Category 4 - Fingerpainting
Gross Factor: ****
The name of this category says everything. Urine is no longer a factor in grossness. Your disgusting perp has earned your eternal revulsion by turning this from an accident into a painting of horror; far more literally than any one person can stand. Walls and floor bear witness to the horrific artistic "skills." All but the mightiest of constitutions has fled with both middle fingers in the air at the whole world and uttering it's wail of defeat: "NOPE! NOPE! NOPE! NOPE! NOPE! NNNOOOPPPEEE!!!"

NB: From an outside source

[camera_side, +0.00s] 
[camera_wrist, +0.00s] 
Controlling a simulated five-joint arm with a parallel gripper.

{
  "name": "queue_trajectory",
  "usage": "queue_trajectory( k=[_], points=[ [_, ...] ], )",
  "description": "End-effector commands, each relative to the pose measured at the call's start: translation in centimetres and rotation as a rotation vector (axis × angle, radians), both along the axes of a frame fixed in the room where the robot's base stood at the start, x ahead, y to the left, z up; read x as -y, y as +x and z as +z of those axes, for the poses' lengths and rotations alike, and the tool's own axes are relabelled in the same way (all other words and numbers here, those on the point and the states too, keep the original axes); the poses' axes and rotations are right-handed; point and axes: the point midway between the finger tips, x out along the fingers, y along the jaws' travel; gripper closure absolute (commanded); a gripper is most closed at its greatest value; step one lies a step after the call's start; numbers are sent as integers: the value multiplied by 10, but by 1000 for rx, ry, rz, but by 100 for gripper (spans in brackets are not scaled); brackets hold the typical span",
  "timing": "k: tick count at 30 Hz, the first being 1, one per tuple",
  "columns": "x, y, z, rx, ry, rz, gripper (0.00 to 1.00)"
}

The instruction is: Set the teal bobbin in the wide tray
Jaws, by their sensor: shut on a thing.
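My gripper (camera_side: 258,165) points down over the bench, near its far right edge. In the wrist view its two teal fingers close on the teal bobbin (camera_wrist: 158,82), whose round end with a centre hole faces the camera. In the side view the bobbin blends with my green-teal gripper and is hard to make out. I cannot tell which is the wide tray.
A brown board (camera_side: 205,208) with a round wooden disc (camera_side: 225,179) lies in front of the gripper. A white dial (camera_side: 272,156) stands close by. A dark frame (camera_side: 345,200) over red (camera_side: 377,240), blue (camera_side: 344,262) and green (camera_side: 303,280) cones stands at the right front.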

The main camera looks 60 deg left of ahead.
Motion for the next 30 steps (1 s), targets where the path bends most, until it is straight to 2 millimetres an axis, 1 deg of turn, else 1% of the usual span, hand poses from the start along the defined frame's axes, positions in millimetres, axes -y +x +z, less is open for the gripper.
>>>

Removal: NOT MY FUCKING JOB!! MINIMUM WAGE DOES NOT COVER THIS!
Gross Factor: *****
Category 5 cannot be described in so few words. It is, beyond any shadow of a doubt, impossible to create without malicious and disgustingly creative intent. No surface has escaped the brown rage spewing forth from the cavernous bowels of hell. Do not enter without a hazmat suit; all that falls from above is NOT benign. One truly wonders who one was in their past life, and cannot for the life of them find someone in history who deserves this.
Removal: Set fire to the place and never speak of this again.
Created in the hopes that classification of the various Shit Storms can be identified and avoided in the future!